Сталин решил: московское метро не будет утилитарно, как в других европейских столицах, где бесцветные, с простой отделкой станции похожи одна на другую. Московское метро будет самым технически совершенным и самым красивым в мире, совершенно непохожим на метро других стран. Пусть люди живут в деревне в примитивных избах, а в Москве ютятся в переполненных бараках без воды и туалета, в коммунальных квартирах по десять человек в одной комнате. Метро ведь тоже принадлежит народу, а значит, каждый, зайдя на станцию, которая красотой и богатством ничем не уступает дворцам прежней знати, будет счастлив и горд за свое государство, а следовательно, и за себя.

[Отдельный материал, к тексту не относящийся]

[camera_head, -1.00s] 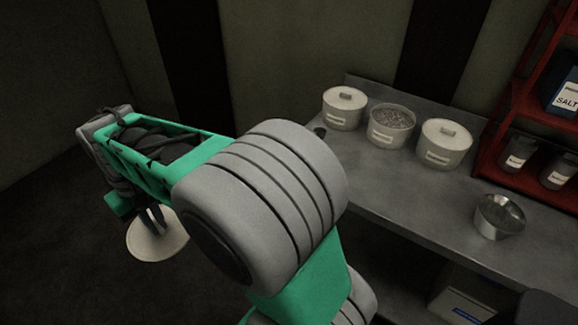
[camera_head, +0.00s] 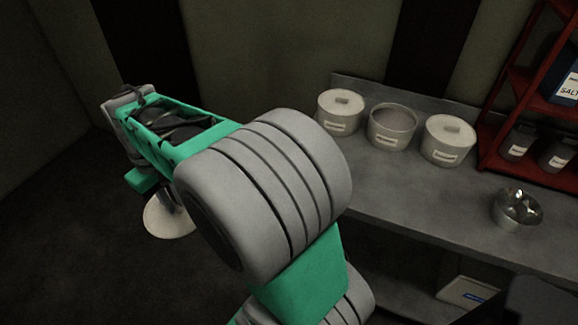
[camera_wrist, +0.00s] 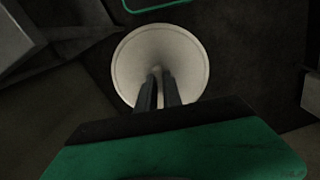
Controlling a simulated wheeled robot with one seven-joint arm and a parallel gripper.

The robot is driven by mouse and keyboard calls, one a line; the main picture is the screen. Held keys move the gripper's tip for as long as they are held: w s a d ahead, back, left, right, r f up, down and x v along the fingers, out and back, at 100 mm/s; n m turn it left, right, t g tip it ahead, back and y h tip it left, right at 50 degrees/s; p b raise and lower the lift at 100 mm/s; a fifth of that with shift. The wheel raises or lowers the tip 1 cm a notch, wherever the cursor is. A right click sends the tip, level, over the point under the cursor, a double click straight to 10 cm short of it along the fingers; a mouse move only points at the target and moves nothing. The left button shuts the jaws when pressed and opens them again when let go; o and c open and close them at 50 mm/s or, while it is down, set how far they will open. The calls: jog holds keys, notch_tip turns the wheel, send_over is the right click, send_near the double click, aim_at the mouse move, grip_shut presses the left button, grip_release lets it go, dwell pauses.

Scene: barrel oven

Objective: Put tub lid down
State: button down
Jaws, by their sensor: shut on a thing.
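The tub lid (camera_head: 170,221) is a round, cream-coloured disc held in the air left of the table, above the dark floor. My gripper (camera_head: 172,203) is shut on it. In the wrist view the lid (camera_wrist: 180,52) shows as a full disc, with the two dark fingers (camera_wrist: 158,80) closed at its middle; the part they grip is mostly hidden. On the table, the middle tub (camera_head: 392,128) stands open without a lid. The tubs to its left (camera_head: 339,116) and right (camera_head: 447,143) have lids on.
The grey metal table (camera_head: 420,190) has free room in front of the tubs. A shiny metal bowl (camera_head: 514,212) stands at its right. A red shelf (camera_head: 510,110) with jars and a salt container (camera_head: 567,85) is at the back right. A wall runs behind.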

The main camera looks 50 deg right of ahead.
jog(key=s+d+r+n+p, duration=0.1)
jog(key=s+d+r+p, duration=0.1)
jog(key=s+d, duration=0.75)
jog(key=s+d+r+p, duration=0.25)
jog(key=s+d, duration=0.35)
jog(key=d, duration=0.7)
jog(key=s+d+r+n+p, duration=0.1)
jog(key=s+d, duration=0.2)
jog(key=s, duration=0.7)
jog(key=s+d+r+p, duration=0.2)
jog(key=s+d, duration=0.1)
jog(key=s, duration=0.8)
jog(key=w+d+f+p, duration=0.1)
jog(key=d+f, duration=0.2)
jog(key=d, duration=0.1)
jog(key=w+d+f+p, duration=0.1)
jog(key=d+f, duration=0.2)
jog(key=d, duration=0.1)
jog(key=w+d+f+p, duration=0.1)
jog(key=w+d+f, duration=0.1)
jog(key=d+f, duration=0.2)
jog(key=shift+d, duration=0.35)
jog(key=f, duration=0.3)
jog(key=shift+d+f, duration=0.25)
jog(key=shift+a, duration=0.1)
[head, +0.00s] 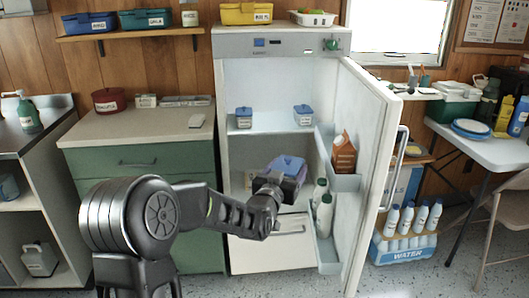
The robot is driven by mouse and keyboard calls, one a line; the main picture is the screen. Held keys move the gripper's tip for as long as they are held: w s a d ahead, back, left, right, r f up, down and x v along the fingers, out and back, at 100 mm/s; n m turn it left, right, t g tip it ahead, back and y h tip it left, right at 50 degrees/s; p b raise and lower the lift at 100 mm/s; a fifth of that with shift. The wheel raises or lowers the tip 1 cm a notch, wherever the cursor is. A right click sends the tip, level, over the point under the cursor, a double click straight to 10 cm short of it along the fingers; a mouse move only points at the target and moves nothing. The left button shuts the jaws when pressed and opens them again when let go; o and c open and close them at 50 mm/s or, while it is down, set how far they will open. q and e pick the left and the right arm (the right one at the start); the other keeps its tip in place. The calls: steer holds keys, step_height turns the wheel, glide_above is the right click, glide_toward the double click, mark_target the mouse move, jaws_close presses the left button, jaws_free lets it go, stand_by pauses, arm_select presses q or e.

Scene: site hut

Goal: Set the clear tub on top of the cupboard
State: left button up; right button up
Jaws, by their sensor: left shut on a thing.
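My left arm reaches in from the left to the open fridge. My left gripper (282,182) is shut on a tub with a blue lid (290,165), in front of the lower part of the fridge. The gripper hides much of the tub, so I cannot tell whether its walls are clear or whether it touches a shelf. Two smaller blue-lidded tubs, one at left (244,117) and one at right (303,115), stand on the upper fridge shelf. The green cupboard (140,168) stands left of the fridge, with a pale flat top. My right gripper is not in view.
On the cupboard top are a dark red pot (109,101), a small box (146,101), a flat tray (185,101) and a small white item (197,121); its front is bare. The fridge door (372,150) stands open to the right, with a carton (343,153) and bottles.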

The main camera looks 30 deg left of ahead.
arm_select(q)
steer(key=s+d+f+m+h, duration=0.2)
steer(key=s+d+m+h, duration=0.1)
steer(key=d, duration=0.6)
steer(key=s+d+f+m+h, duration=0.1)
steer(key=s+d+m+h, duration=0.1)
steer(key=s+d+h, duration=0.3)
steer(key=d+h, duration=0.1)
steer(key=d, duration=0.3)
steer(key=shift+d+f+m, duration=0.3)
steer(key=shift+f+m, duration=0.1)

К строительству и оформлению метро привлекли лучших архитекторов, скульпторов и художников, для подземных станций не жалели ни привезенного за тысячи километров мрамора, ни хрусталя, ни позолоты. Советские идеологи рассчитали правильно: подземные дворцы должны были заменить разрушенные советским строем церкви, одновременно возвышая человека и подавляя его, внушая благоговение перед новым божеством — маленьким сухоруким рябым человеком.
Из всех строек одержимого гигантоманией Сталина метро стало единственной, где не использовали заключенных ГУЛАГа: его строили комсомольцы и комсомолки. Неженских специальностей в то время не существовало. Аня Егорова стала на строительстве станции метро «Красные Ворота» арматурщицей: вместе с другими девушками носила металлическую арматуру на плечах, согнувшись под огромной тяжестью груза. Никто не жаловался, они считали нужным доказать, что девушкам по плечу любой мужской труд. Потом Аня и почти все остальные освоили другие строительные специальности: стройка подходила к концу, нужны были облицовщики и штукатуры. Люди учились, потому что им хотелось возводить «свои» станции метро от начала и до конца.
33
Приказ № 813 «Об осадном положении» Государственного Комитета Обороны. Российский центр хранения и изучения документов новейшей истории (РЦХИДНИ). Ф. 644. Оп. 1. Д. 12. Л. 167, 168.